WHAT NEEDS TO BE DONE: Look through the data below. Collect every line where the word "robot" occurs.

DATA ENTRIES:
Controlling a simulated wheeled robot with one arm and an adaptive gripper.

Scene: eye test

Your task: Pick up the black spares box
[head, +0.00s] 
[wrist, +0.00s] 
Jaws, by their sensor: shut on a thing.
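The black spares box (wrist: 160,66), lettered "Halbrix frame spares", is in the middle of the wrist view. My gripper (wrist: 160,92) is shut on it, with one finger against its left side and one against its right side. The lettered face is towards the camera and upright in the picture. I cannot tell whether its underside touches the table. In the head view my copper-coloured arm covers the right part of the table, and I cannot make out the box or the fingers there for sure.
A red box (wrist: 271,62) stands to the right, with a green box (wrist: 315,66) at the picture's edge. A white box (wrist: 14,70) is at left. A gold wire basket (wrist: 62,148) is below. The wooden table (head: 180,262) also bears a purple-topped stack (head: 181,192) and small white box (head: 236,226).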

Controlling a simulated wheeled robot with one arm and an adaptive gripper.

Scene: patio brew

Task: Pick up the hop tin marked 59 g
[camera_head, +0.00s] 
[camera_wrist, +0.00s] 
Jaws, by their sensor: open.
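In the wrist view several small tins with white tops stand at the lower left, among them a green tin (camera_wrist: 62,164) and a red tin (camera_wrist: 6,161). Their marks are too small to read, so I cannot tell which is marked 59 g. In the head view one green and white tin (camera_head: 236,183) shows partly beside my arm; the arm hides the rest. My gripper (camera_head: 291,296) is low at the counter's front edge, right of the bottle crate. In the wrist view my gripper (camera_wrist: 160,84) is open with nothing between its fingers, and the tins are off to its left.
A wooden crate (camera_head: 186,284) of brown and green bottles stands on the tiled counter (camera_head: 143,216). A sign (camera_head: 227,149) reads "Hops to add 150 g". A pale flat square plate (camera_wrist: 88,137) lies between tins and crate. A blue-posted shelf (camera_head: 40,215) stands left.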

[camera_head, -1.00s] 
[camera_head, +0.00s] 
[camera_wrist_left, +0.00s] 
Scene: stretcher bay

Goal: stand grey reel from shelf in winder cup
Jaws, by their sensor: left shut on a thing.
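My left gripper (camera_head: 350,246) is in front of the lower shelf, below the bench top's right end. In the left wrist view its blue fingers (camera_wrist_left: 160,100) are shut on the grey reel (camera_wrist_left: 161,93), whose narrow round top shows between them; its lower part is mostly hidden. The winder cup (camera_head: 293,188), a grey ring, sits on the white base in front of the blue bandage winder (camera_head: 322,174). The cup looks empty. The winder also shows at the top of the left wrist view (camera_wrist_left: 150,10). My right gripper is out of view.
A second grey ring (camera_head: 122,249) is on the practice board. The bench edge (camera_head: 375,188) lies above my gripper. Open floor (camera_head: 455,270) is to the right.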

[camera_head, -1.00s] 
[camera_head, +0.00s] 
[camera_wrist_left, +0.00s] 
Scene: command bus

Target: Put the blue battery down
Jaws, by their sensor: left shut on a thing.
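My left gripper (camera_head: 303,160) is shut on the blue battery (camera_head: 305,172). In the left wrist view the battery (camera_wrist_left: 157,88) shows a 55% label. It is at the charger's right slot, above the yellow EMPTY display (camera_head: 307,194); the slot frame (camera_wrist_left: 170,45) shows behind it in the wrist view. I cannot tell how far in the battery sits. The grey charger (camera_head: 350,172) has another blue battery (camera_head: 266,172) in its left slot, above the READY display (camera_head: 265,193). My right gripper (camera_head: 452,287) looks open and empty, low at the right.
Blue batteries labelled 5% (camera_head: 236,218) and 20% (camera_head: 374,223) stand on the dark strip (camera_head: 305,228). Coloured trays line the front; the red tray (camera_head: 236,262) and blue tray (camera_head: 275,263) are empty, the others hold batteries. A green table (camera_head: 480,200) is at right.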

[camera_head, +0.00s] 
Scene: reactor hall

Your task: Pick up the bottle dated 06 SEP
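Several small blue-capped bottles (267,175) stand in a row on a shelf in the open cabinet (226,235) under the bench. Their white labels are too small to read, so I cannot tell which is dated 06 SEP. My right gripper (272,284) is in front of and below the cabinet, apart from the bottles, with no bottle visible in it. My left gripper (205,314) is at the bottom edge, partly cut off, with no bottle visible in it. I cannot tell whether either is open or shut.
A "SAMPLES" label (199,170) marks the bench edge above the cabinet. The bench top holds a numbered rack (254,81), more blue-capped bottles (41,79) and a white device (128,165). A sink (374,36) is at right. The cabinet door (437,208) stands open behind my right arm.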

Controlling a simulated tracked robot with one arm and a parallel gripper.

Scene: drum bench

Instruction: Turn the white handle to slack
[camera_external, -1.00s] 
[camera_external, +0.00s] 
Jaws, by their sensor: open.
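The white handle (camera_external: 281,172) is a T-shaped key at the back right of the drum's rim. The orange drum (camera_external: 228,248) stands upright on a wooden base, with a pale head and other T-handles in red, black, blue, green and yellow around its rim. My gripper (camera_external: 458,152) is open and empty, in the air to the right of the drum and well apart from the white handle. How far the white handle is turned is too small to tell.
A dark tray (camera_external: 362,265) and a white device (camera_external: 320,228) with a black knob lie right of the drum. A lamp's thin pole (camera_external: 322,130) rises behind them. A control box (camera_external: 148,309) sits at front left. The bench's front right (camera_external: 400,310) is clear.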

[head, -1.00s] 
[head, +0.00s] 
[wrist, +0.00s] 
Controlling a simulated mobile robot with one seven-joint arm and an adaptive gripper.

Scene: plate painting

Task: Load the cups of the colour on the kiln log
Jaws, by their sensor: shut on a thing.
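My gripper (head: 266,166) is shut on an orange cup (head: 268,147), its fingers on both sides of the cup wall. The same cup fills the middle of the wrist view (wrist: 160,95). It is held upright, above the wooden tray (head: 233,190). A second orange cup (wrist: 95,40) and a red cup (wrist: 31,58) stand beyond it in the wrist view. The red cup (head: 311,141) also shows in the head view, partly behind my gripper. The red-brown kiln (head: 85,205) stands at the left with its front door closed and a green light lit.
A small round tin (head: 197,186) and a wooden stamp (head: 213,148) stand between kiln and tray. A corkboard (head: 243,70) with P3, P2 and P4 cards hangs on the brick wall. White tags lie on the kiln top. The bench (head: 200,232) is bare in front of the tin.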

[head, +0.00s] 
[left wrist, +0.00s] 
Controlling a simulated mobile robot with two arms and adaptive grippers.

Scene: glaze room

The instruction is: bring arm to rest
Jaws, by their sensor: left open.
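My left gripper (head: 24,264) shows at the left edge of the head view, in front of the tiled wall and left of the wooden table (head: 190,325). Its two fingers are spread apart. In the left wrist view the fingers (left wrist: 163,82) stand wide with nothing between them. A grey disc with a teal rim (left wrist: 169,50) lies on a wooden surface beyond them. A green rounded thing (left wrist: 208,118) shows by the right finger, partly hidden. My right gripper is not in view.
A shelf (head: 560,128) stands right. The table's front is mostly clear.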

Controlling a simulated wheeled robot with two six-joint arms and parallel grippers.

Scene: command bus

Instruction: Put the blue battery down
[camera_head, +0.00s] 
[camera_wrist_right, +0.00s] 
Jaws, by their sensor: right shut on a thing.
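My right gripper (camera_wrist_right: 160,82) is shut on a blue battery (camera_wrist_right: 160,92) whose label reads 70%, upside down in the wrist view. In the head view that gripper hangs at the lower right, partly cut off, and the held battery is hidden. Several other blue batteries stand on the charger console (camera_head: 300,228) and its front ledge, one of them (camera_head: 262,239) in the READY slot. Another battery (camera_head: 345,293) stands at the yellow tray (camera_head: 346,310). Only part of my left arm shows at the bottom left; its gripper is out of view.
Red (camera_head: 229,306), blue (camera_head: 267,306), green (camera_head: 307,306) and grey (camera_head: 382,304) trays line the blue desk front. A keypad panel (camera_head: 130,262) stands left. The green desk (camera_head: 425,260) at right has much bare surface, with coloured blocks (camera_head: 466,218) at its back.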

THE REPLY:
Controlling a simulated wheeled robot with one arm and an adaptive gripper.
Controlling a simulated wheeled robot with one arm and an adaptive gripper.
Controlling a simulated tracked robot with one arm and a parallel gripper.
Controlling a simulated mobile robot with one seven-joint arm and an adaptive gripper.
Controlling a simulated mobile robot with two arms and adaptive grippers.
Controlling a simulated wheeled robot with two six-joint arms and parallel grippers.

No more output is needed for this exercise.